Every line from the one holding "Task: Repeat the" through the one holding "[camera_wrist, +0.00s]" should be returned exactly, both included; the pictures should not.

* BEGIN *

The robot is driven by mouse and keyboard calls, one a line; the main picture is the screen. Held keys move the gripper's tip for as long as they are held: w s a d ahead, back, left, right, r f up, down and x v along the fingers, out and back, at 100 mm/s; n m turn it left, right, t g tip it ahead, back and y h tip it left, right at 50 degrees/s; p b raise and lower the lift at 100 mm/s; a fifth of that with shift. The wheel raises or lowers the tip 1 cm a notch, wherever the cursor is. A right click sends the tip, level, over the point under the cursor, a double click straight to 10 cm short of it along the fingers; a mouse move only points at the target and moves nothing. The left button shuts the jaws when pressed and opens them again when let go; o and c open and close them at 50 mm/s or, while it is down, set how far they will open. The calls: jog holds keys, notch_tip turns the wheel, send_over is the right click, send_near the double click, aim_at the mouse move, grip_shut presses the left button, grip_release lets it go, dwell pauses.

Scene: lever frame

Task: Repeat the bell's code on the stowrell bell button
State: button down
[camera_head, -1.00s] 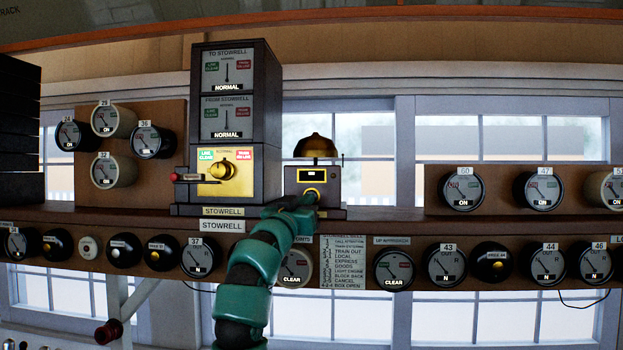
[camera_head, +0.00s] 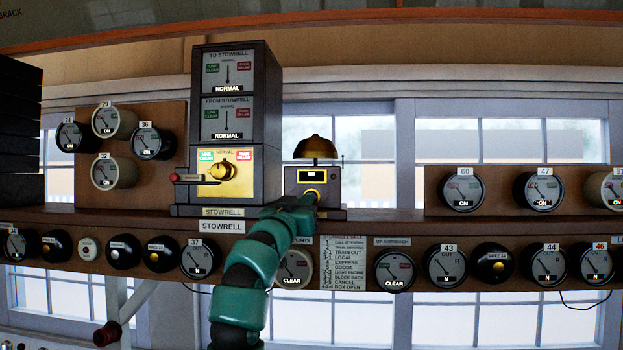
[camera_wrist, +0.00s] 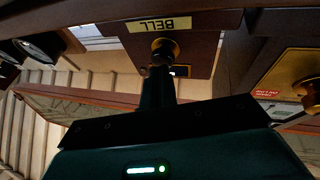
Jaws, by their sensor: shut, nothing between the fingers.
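The stowrell bell box (camera_head: 329,187) stands on the shelf, with a brass dome bell (camera_head: 316,148) on top and a round button (camera_head: 312,193) low on its front. The wrist view, upside down, shows the brass button (camera_wrist: 162,50) beside the BELL plate (camera_wrist: 158,24). My gripper (camera_head: 309,200) is shut and empty, its tip right at the button. The wrist view shows my gripper (camera_wrist: 158,76) lined up with the button and hiding part of it. I cannot tell whether they touch.
The Stowrell block instrument (camera_head: 261,130) stands close left, its two needles at NORMAL and a brass knob (camera_head: 222,170) on its front. A bell code card (camera_head: 343,262) hangs below the shelf edge (camera_head: 385,228). Several round dials line the shelf front.

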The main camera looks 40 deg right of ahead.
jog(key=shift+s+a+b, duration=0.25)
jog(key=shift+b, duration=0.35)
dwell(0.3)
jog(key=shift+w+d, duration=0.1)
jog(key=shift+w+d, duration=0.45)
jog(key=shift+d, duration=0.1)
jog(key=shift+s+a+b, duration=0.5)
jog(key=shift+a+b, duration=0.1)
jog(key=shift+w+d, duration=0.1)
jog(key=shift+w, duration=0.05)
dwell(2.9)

* END *

[Solution to the problem]:
Task: Repeat the bell's code on the stowrell bell button
State: button down
[camera_head, -1.00s] 
[camera_head, +0.00s] 
[camera_wrist, +0.00s] 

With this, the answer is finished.